While I often complain that all of my friends are falling victim to the desperation of a married life, truth be told, with few exceptions, the great majority of my friends are in their late 20s and unmarried. Whether by choice or heartache, here we are, legally unattached and desperately seeking Susan…or that all elusive boy named “Sue.” We’re constantly using our get-togethers to define who we are by not only the things we do, but also by the people with whom we do these things. Because if we know who we are, we are more apt to know what we want, and if we know what we want, maybe one day we’ll find it, and until we find it, we’ll have our fun. And what are these things we do?:
1. Game Nights – My Urban Tribe has started to resemble an advertisement for Hasbro. And believe me, I’m not complaining.
2. TV/Movie Nights – Honestly, who here in the last year, hasn’t spent at least one night a week, every week or month with friends, devoted to watching SOMETHING on TV?
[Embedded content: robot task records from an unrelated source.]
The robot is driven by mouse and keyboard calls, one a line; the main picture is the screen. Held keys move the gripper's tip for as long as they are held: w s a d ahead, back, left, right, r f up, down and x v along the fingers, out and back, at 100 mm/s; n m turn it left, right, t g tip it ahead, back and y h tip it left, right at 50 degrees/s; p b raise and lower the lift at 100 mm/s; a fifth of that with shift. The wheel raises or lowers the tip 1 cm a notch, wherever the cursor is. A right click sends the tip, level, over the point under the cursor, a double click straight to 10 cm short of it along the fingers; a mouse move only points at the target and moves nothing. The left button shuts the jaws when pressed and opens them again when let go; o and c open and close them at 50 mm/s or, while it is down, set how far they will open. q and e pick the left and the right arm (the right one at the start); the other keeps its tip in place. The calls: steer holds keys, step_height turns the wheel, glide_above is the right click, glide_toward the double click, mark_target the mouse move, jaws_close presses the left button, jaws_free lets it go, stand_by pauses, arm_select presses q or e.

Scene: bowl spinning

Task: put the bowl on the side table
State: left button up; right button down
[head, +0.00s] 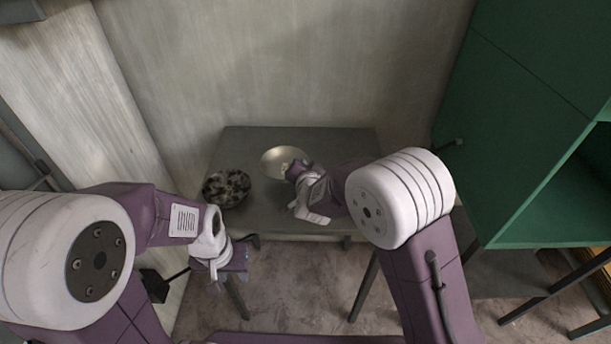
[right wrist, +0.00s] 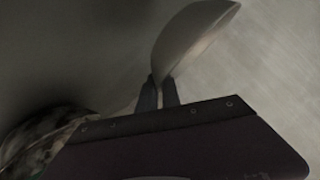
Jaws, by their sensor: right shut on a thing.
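A shiny pale bowl (head: 283,157) is at the right gripper, over the back middle of the dark side table (head: 345,143). My right gripper (head: 292,168) is shut on the bowl's near rim. In the right wrist view the bowl (right wrist: 192,38) stands tilted, with its edge between the two dark fingers (right wrist: 163,92). I cannot tell whether the bowl touches the table. My left gripper (head: 228,272) hangs in front of the table's left front, apart from the bowl; its fingers are too small to read.
A black and white speckled round object (head: 227,187) sits at the table's left; it also shows in the right wrist view (right wrist: 45,135). A green cabinet (head: 520,120) stands to the right. A grey wall (head: 280,60) is behind the table.

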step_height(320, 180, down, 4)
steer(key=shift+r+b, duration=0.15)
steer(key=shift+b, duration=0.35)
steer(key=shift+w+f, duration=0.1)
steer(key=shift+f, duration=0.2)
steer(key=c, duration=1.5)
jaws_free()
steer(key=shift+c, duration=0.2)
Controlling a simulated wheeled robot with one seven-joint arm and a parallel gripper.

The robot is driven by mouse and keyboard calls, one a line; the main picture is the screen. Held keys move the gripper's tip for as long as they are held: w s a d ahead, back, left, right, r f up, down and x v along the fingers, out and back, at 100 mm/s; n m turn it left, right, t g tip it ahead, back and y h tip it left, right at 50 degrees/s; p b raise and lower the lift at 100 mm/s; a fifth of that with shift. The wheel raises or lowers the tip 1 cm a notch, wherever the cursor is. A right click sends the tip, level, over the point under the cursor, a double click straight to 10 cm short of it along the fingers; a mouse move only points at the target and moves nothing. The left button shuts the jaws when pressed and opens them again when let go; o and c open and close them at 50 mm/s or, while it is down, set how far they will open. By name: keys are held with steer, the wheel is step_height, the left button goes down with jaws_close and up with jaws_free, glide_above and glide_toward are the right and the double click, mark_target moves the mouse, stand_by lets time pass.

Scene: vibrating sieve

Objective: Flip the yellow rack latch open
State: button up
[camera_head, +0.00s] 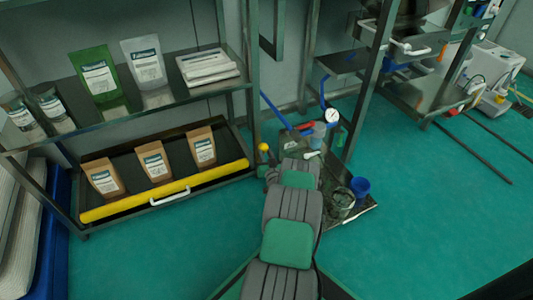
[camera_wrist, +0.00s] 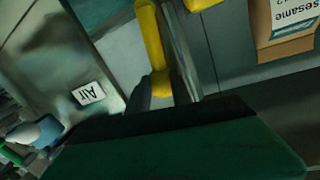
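The yellow rack latch (camera_wrist: 151,38) is a narrow yellow piece beside a metal post in the wrist view. Its rounded lower end lies by the dark fingers of my gripper (camera_wrist: 163,92), seemingly between them. Whether they touch or press on it is unclear. In the head view, a small yellow knob (camera_head: 263,147) shows at the rack's right end, just above my gripper (camera_head: 269,169). My arm's end hides much of this spot. A yellow bar (camera_head: 120,207) runs along the lower shelf's front.
The lower shelf holds brown pouches (camera_head: 154,162) and has a white handle (camera_head: 170,195). The upper shelf holds a green pouch (camera_head: 95,75) and a pale pouch (camera_head: 146,70). Right of my arm, a low bench carries a gauge (camera_head: 332,115) and a blue cup (camera_head: 360,187). Green floor (camera_head: 440,220) is open at right.

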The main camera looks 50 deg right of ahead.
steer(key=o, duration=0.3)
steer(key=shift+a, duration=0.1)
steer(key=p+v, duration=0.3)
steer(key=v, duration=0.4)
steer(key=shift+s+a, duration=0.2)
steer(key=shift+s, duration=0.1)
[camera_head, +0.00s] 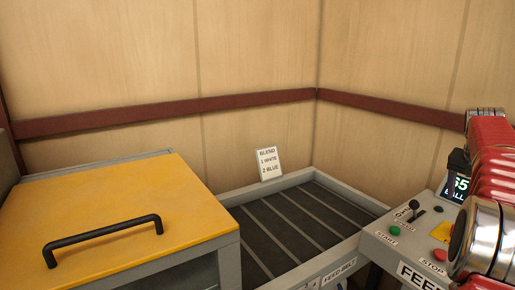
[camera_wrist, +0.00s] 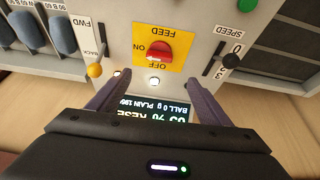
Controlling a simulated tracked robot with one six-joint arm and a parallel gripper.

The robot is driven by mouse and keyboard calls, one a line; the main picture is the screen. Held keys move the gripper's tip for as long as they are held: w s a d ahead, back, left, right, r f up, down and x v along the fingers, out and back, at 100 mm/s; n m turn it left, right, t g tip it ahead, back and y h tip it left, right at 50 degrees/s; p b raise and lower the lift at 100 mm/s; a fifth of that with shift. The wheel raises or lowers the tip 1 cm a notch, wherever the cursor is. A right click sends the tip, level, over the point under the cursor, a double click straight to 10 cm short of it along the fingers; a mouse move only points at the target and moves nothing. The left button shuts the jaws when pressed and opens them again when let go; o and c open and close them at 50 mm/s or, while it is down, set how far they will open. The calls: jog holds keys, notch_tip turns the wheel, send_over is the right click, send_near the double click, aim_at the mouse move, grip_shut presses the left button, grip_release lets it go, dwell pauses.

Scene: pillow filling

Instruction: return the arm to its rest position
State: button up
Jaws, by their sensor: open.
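My gripper (camera_wrist: 156,77) is open and empty in the wrist view. Its two dark fingers point at a control panel that appears upside down. Between and beyond the fingers are a red FEED switch (camera_wrist: 154,51) on a yellow ON/OFF plate and a small white lamp (camera_wrist: 153,81). A lit display (camera_wrist: 155,108) is partly covered by the gripper. My red and metal arm (camera_head: 490,190) stands at the right edge of the head view, in front of part of the panel. The gripper itself is not in the head view.
The grey control panel (camera_head: 392,252) has a green START button (camera_head: 395,231) and a SPEED lever (camera_wrist: 231,60). A FWD/BACK lever (camera_wrist: 95,70) is beside the left finger. A yellow lid (camera_head: 120,205) with a black handle is left of the empty feed belt (camera_head: 290,230). A blend sign (camera_head: 268,164) stands behind.

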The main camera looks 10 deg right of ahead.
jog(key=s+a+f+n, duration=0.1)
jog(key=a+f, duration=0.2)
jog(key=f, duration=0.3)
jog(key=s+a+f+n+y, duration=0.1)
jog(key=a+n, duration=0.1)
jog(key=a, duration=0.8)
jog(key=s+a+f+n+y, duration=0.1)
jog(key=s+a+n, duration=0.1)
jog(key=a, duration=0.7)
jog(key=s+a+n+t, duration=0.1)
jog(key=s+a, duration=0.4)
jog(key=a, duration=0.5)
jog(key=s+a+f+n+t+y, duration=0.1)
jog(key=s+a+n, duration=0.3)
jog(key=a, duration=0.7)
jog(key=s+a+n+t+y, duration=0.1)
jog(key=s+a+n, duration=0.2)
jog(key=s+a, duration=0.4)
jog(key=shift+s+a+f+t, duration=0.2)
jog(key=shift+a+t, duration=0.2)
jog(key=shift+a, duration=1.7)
3. Book Clubs – We love to read, yes, but it’s the monthly meetings we crave.
4. Knitting/Cooking/Wine/etc. clubs – see explanation for #3.
5. Holiday/birthday parties – I used to think the only parties ever thrown were the Chucky Cheese ones for kids; the slumber party ones for teenagers; the “we really want to be wife-swapping but I guess we’ll have these boring PTA and babysitting horror story conversations instead” parties for our parents; and the birthday cake-card-and-hug ones for our immediate families. And then I hit my mid-20s and suddenly, everyone’s throwing a party for everyone else. It’s just a guess, but I think all of the world’s major problems would have been solved in the last 5 years if my generation had devoted as much attention to the problems as it did to celebrating everything else.
6. Other – Just the other day, I was invited by Montana Girl’s Urban Tribe to participate in Christmas caroling up and down Burlington’s Church Street. Evidently, this is an annual thing for them, as is their viewing of A Charlie Brown Christmas (see also #2).
Did you notice something? A theme maybe? Aside from the fact that they’re all designed in order to make us feel included in the world, if there’s one other trait all of these activities have in common, it’s got to be their recurring nature. We leave each activity assuming there will be a next. And it seems, that is where the genius of this Urban Tribe idea can be found. In the absence of the security and comfort that was handed to us in our childhood by our traditional family, we’ve created these new families that are as stable and loving as can possibly be.
And so, while attempting to plan a February URT to New Orleans with Ms. Parker, True, and Ms. Scharf (though not for the Jazz Festival) and while simultaneously planning this year’s New Year’s Eve festivities (which will be spent with, at the very least, Mia Wallace; and at the very most, Mia, Sarah the L, Mr. Mikes, and a few more unnicknamed friends; but not with my immediate family, who, incidentally, will all be in town), I’ve come to the realization that although my traditional family still has an important place in my life and always will, my Urban Tribe has taken on a much larger role as of late. And I’m OK with that. Because, in the karaoked words of Jay Peak, “we are family!”